Disappointed by Fisher, I surfed over to the Web site forKen Krawchuk, the Libertarian candidate for governor. Now while I have obvious libertarian biases, I’ve been disappointed by the Libertarian Party’s offerings for state offices before. Most seem to be going through the motions of running, but get caught up in a sort of third-party malaise that prevents them from tackling all of the major issues confronting the state. At the same time, some Libertarians are so intent on launching the next American Revolution that they forget that we got into our current dire straits one step at a time, and that we need to get out of them one step at a time.
Krawchuk recognizes this. While presenting a consistently pro-freedom, pro-individual agenda, he also does something that the other candidates hardly ever even mention: following the rule of law. For example, as a Libertarian, he’s not thrilled with the state of public education.

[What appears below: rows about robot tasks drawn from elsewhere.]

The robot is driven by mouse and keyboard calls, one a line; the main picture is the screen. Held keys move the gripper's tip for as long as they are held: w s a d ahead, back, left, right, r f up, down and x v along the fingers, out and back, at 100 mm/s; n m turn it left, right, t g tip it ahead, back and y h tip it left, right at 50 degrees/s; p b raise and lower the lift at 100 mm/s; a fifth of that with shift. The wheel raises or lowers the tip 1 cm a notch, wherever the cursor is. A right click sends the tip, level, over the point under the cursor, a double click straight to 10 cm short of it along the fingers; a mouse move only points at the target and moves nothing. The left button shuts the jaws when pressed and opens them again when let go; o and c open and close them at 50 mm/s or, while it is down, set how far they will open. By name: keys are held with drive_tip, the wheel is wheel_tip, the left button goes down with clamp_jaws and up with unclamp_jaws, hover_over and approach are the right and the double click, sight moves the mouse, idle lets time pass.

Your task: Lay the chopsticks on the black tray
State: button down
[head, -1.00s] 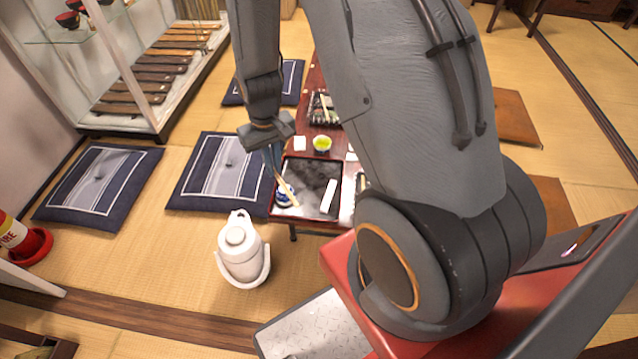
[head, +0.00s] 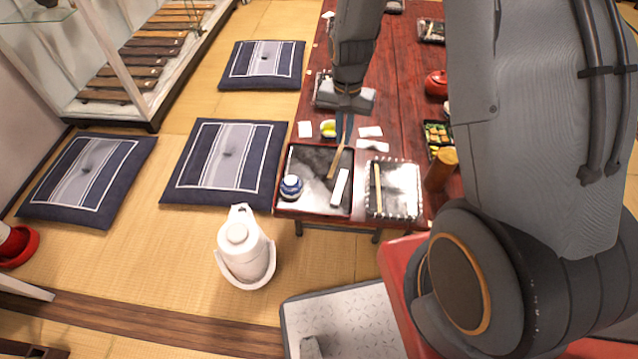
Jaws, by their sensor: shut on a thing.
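The black tray (head: 294,207) with a red rim lies at the near left corner of the red table. A small blue-and-white jar (head: 291,187) and a white folded strip (head: 340,187) are on it. My gripper (head: 343,138) points down above the tray's far right part. It is shut on the wooden chopsticks (head: 335,161), which slant down toward the tray. I cannot tell whether their lower end touches it.
A clear-edged tray (head: 392,206) with a stick on it stands just right of the black tray. A cup (head: 328,130) and white napkins (head: 373,145) lie behind it. A brown cylinder (head: 441,168) stands further right. A white pot (head: 245,250) is on the floor in front.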

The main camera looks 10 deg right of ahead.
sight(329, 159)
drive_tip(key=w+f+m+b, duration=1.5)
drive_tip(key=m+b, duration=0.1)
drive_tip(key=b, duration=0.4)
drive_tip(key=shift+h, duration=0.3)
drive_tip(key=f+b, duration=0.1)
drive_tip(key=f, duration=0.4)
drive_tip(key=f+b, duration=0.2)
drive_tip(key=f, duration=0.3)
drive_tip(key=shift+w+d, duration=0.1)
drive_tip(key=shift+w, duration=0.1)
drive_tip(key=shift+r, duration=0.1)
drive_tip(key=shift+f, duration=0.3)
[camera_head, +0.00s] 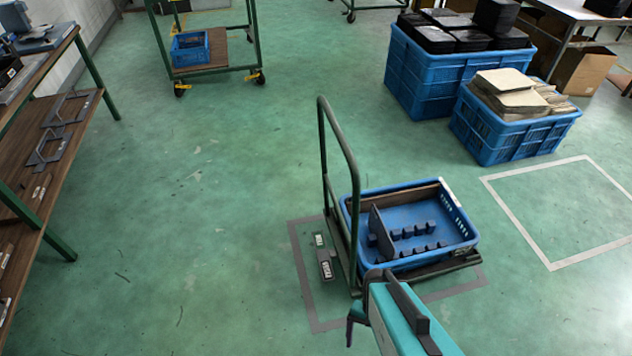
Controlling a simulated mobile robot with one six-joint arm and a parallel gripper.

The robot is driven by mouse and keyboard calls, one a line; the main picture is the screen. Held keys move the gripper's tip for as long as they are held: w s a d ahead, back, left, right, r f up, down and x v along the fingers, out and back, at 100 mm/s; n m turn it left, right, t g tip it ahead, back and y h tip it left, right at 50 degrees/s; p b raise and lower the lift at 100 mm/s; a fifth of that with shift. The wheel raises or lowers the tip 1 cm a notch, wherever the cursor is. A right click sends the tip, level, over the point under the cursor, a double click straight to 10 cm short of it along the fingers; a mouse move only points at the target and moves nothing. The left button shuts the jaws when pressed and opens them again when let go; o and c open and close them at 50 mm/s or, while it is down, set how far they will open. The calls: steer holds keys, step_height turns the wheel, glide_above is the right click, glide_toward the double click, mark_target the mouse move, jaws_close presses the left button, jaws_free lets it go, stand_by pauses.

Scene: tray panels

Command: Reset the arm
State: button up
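My teal and dark arm (395,320) shows at the bottom centre, just in front of the trolley's near corner. A dark part (356,316) hangs at its left end. I cannot make out the fingers clearly, nor whether they are open or shut. I see nothing held there. The blue tray (455,249) sits on a green-handled trolley (323,150) right of centre. A thin dark panel (381,232) stands in its left part, and several small dark slotted blocks sit on its floor.
Grey floor tape (304,283) frames the trolley; an empty taped square (552,262) lies to the right. Blue crates (480,138) with dark panels and cardboard stand behind. A shelf table (90,80) is at left, another trolley (257,48) at the back. The left-centre floor is clear.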

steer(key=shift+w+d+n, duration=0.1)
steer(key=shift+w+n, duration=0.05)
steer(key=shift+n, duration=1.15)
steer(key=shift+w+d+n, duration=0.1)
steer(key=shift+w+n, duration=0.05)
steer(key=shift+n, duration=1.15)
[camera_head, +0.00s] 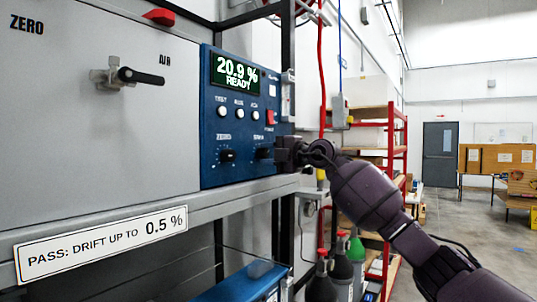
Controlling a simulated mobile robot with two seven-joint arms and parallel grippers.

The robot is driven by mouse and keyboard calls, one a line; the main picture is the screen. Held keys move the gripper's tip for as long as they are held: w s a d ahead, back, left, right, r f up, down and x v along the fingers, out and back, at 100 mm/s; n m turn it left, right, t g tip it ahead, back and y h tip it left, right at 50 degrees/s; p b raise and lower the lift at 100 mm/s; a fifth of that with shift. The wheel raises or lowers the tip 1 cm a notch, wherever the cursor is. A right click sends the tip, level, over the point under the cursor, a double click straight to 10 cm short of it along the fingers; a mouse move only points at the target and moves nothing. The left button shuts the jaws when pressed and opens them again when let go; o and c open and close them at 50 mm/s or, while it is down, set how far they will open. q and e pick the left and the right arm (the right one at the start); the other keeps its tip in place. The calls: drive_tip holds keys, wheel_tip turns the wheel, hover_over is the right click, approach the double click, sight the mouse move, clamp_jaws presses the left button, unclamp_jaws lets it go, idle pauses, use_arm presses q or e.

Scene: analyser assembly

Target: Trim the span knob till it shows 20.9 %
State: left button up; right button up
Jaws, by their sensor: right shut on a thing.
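The blue analyser panel (211,120) is on the left half of the head view. Its display (236,74) reads 20.9 % READY. The span knob (264,153) is the black knob at the panel's lower right, beside the zero knob (227,156). My right gripper (277,152) is at the span knob and shut on it, with its arm coming from the lower right. The gripper partly hides the knob and its label. My left gripper is not in view.
A black valve handle (140,76) sticks out from the grey cabinet (60,120) on the left. A pass label (105,241) is on the rail below. Gas cylinders (341,270) and red-framed shelves (372,124) stand behind my arm. Open floor lies to the right.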

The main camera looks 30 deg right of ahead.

But since state law demand public education, he realizes that his proposals must work within that context.
He proposes allowing parents to send their kids to any government school, not just their local school district (something that’s actually punishable by jail time right now), reducing the influence of the unelected Board of Education in Harrisburg, and rejecting unfunded mandates. I’d like to see some more specific proposals – exactly which mandates is he talking about? Would he push to eliminate the Board? – but he’s arguing exactly the points I argue when I discuss the issue with friends.
I also love the fact that he’s proposing something that none of the other candidates for governor are doing – encouraging school districts to teach the Pennsylvania constitution! Imagine that – an actual education in civics! His common sense approach to drugs and guns was also refreshing.
Ultimately though, it is his commitment to empowering parents to choose their children’s education that ultimately inspired me to endorse him for Governor, and to proudly vote for Ken Krawchuk on November 5.